Haydee Rodriguez has just set free a sloth named Maruja 58 in a forested area outside Caracas and is watching her get settled.
“Look how pretty. It’s dancing in the trees,” said Rodriguez, who along with her husband Juan Carlos Rodriguez, shares a passion for the lethargic mammals that spend a lot of time hanging upside down from treetops.
Maruja 58 is the 58th sloth the couple has rescued, cared for and freed through the Chuwie Foundation, the organization they founded that works to help the animals, which are native to the rainforests of Central and South America.
Photo: AFP
Chuwie was the first sloth they rescued, and his face provides the logo of the foundation in San Antonio de los Altos, a suburb of Venezuela’s capital.
“We also want to help with research. To know how many sloths there are, for instance, and how they live,” Juan Carlos Rodriguez said.
There are no official figures for the sloth population in Venezuela, but deforestation in Latin America has reduced the size of the animals’ habitat, the WWF says.
Photo: AFP
The International Union for Conservation of Nature says the pygmy three-toed sloth is in danger of extinction, and another species — the maned three-toed sloth — is considered “vulnerable.”
Near Caracas, sloths face three main threats: dogs that attack them, getting hit by vehicles and, above all, high-voltage wires that run through forested areas; the sloths try to cling to them and are electrocuted.

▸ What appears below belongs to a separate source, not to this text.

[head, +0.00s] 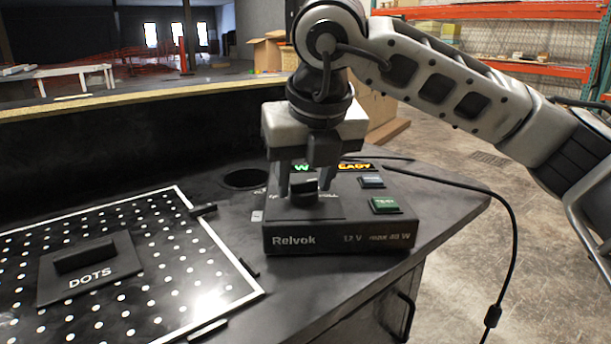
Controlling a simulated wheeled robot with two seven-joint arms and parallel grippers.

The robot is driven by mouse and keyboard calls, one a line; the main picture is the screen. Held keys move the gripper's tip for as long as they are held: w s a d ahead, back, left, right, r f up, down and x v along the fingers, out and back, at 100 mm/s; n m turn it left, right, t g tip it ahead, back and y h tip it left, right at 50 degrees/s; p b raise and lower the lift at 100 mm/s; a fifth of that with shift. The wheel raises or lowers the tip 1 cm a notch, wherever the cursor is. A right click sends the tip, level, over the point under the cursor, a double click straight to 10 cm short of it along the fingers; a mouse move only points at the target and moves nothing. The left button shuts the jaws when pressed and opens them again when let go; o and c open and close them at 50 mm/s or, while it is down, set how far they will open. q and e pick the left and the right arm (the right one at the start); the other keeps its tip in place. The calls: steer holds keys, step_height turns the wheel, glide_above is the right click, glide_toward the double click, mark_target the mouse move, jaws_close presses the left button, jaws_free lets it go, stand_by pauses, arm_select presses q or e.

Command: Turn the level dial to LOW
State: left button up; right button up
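The black console box (340,236), marked "Relvok" and "12 V max 40 W", sits on the dark bench top near its right end. Its dark level dial (303,193) is on the top face, at the left. My right gripper (304,186) points down over the console, with its two fingers spread on either side of the dial. The fingers look open; whether either touches the dial is unclear. The gripper hides much of the dial's surroundings, and I cannot read its setting or the LOW mark. My left gripper is out of view.
The console has a lit display (355,167) partly hidden by my gripper, a green button (385,205) and a blue-grey button (371,182). A black cable (512,225) hangs over the right edge.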

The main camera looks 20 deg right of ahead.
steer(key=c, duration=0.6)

That is what happened to Chuwie. He lost part of his left arm and had severe burns. The Rodriguez family, who had turned the injured animal over to a vet, adopted him.
To raise awareness of the story, Haydee Rodriguez, who works in the news industry, and Juan Carlos Rodriguez, a graphic designer, created a social media account — @Chuwieelgalan — that now has almost 10,000 followers on Instagram.

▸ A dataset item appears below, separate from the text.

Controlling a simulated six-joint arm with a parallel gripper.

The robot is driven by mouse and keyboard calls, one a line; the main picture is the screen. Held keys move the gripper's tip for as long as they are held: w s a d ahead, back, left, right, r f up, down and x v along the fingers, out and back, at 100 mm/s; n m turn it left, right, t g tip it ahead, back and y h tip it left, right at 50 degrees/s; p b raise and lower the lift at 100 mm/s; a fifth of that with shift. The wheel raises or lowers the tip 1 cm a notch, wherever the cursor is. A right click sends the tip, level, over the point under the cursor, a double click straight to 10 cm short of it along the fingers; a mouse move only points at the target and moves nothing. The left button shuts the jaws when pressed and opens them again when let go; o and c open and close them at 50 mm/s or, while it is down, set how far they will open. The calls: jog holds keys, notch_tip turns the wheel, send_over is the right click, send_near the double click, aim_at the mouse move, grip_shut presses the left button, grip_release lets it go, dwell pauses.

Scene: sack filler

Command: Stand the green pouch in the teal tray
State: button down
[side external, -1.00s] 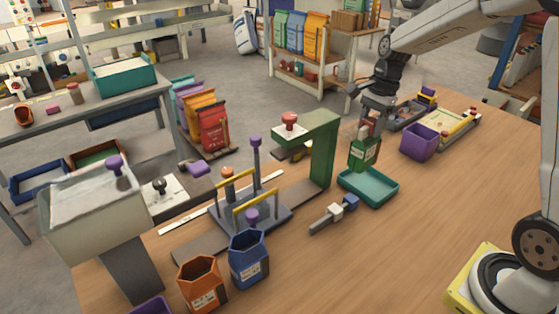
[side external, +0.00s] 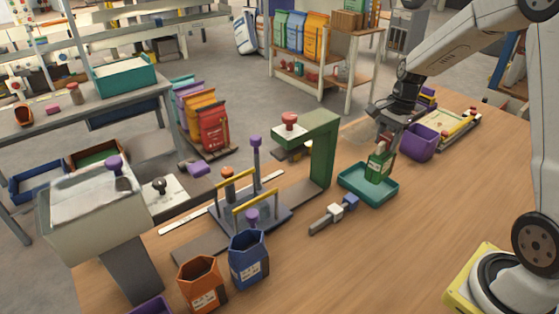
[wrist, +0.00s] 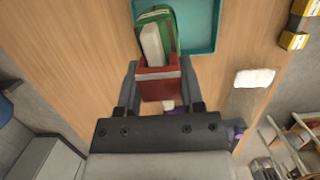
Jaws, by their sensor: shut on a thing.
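The green pouch (side external: 379,167) with a white label is held upright, slightly tilted, by my gripper (side external: 384,146). Its lower end is over or within the teal tray (side external: 355,192); I cannot tell whether it touches the tray floor. In the wrist view, my gripper (wrist: 158,82) is shut on a red part at the pouch's top. The pouch (wrist: 166,22) shows beyond it, overlapping the left side of the teal tray (wrist: 203,48). The pouch hides part of the tray. No other thing shows in the tray.
A green stand (side external: 322,150) with a red knob rises left of the tray. A purple bin (side external: 420,142) stands close to its right, behind. A grey tool with white and blue parts (side external: 335,212) lies in front. The wood table (side external: 430,215) is clear to the right front.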

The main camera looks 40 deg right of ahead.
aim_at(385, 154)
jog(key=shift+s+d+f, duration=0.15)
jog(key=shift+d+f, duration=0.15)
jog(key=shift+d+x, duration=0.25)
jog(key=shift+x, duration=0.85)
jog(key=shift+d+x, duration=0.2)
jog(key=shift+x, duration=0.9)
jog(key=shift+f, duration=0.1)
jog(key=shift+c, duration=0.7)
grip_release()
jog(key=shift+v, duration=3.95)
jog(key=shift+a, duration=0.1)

They learned from environmental specialists in Costa Rica how to care for sloths, and in just a few months, the Rodriguez family began going out to help injured ones.

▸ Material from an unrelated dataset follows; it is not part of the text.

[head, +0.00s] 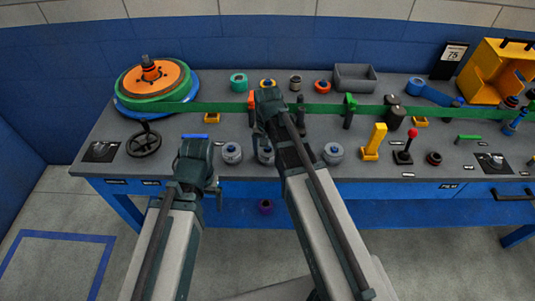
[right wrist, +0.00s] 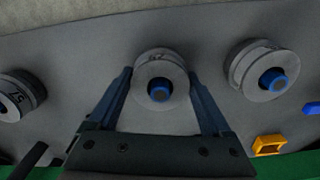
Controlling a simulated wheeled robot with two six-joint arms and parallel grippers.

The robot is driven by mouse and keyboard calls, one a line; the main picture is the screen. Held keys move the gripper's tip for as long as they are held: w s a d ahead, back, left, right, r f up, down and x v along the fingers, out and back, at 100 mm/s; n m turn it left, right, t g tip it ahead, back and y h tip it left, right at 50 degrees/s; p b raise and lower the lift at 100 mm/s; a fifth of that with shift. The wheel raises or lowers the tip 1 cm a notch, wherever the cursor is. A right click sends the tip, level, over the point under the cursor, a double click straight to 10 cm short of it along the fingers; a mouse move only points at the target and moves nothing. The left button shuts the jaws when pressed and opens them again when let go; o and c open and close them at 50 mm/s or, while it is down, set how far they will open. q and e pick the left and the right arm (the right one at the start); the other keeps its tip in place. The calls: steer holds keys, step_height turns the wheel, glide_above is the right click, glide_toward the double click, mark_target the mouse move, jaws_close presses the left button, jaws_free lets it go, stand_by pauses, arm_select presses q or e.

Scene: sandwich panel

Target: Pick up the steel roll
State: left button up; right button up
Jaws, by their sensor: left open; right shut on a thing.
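Several grey, steel-looking rolls with cores stand along the bench front. The middle grey roll (head: 265,155) shows beside my right arm; in the right wrist view the roll (right wrist: 150,97) has a blue core and sits between the fingers. My right gripper (right wrist: 160,78) is shut on it, a finger on each side; the roll appears still on the bench. The left grey roll (head: 231,154) also shows in the wrist view (right wrist: 245,82), and the right grey roll (head: 333,154) shows there too (right wrist: 22,95). My left gripper (head: 197,152) is open and empty near the front edge.
A green strip (head: 225,107) runs across the bench from the orange-and-green reel (head: 155,82). A handwheel (head: 144,142) stands left, a yellow block (head: 374,142) and red-knobbed lever (head: 405,148) right. A grey bin (head: 355,77) and other small rolls stand behind.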

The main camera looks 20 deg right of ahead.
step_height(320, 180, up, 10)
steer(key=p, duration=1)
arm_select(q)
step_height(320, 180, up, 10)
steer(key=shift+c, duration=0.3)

“Without even trying, we became sloth rescuers,” Haydee Rodriguez said.
She and her husband have kept their day jobs, but the sloths now take up most of their time.
They currently have six sloths recovering so they can be released. One was severely bitten by dogs, a baby one was found without its mother and another was shocked by a high-voltage cable. The couple wants to build a bigger facility to shelter more animals.
Juan Carlos Rodriguez goes out every day to find fresh leaves from specific trees to feed the sloths he is hosting, and said he needs 1.6kg of them.
To pay for all of this, Haydee Rodriguez created and sells things with Chuwie’s face on them, such as caps, coffee mugs, T-shirts and earrings.
“People are really moved by Chuwie. He is a survivor, but we will never be able to release him,” Juan Carlos Rodriguez said. “The animal is severely disabled now.”
On their Web site, the couple carefully avoid posting photographs of them with Chuwie in their arms.
“They are not pets or stuffed animals,” Juan Carlos Rodriguez said.
“Sloths have the curse of the eternal smile. Even when they are in agony, it looks like they are smiling,” he said, adding that people who want to domesticate them are one of the dangers facing the creatures.
When a telephone rings out of the blue, they learn there is a sloth in jeopardy. The couple jump into their vehicle and race to a nearby neighborhood.
A sloth is hanging from high up in a palm tree after fleeing a dog that bit it on the leg, said Maria Antonia Mugica, the dog owner.
“It went up and up, and has been there since yesterday,” Mugica said. “I called so it can be rescued.”
Juan Carlos Rodriguez manages to bring the sloth down. The animal is fine, but they must move it away from the residential area.
A few kilometers away, the couple finds an area with no high-voltage wires and with the kind of trees that sloths like. They free the sloth. Her name is Maruja 58.